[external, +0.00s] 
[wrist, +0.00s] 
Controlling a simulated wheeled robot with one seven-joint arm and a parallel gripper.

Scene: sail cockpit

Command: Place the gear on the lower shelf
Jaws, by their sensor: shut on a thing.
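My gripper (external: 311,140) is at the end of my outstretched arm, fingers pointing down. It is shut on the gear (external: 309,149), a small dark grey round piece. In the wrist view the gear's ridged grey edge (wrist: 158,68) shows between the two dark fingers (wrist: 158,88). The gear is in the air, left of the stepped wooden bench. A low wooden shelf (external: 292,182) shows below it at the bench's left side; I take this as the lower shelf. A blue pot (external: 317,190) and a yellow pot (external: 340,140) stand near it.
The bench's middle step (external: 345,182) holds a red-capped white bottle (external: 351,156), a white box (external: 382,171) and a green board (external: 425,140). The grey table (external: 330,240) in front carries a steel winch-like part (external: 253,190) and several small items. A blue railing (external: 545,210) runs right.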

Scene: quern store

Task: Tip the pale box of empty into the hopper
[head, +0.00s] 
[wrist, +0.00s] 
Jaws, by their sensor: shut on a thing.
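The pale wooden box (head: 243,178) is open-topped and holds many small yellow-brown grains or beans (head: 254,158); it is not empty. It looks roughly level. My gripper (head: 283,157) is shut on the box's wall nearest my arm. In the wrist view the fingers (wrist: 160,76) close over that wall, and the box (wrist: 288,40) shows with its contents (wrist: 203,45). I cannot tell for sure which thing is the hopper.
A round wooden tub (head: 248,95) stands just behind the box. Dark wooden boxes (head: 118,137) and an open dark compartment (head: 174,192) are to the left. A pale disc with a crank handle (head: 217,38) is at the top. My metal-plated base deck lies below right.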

● ● ● ● ● ● ●

Direction: From the listing above, reproduce all the lines exactly.

Right answer:
[external, +0.00s] 
[wrist, +0.00s] 
Controlling a simulated wheeled robot with one seven-joint arm and a parallel gripper.

Scene: sail cockpit

Command: Place the gear on the lower shelf
Jaws, by their sensor: shut on a thing.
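My gripper (external: 311,140) is at the end of my outstretched arm, fingers pointing down. It is shut on the gear (external: 309,149), a small dark grey round piece. In the wrist view the gear's ridged grey edge (wrist: 158,68) shows between the two dark fingers (wrist: 158,88). The gear is in the air, left of the stepped wooden bench. A low wooden shelf (external: 292,182) shows below it at the bench's left side; I take this as the lower shelf. A blue pot (external: 317,190) and a yellow pot (external: 340,140) stand near it.
The bench's middle step (external: 345,182) holds a red-capped white bottle (external: 351,156), a white box (external: 382,171) and a green board (external: 425,140). The grey table (external: 330,240) in front carries a steel winch-like part (external: 253,190) and several small items. A blue railing (external: 545,210) runs right.

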Scene: quern store

Task: Tip the pale box of empty into the hopper
[head, +0.00s] 
[wrist, +0.00s] 
Jaws, by their sensor: shut on a thing.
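The pale wooden box (head: 243,178) is open-topped and holds many small yellow-brown grains or beans (head: 254,158); it is not empty. It looks roughly level. My gripper (head: 283,157) is shut on the box's wall nearest my arm. In the wrist view the fingers (wrist: 160,76) close over that wall, and the box (wrist: 288,40) shows with its contents (wrist: 203,45). I cannot tell for sure which thing is the hopper.
A round wooden tub (head: 248,95) stands just behind the box. Dark wooden boxes (head: 118,137) and an open dark compartment (head: 174,192) are to the left. A pale disc with a crank handle (head: 217,38) is at the top. My metal-plated base deck lies below right.

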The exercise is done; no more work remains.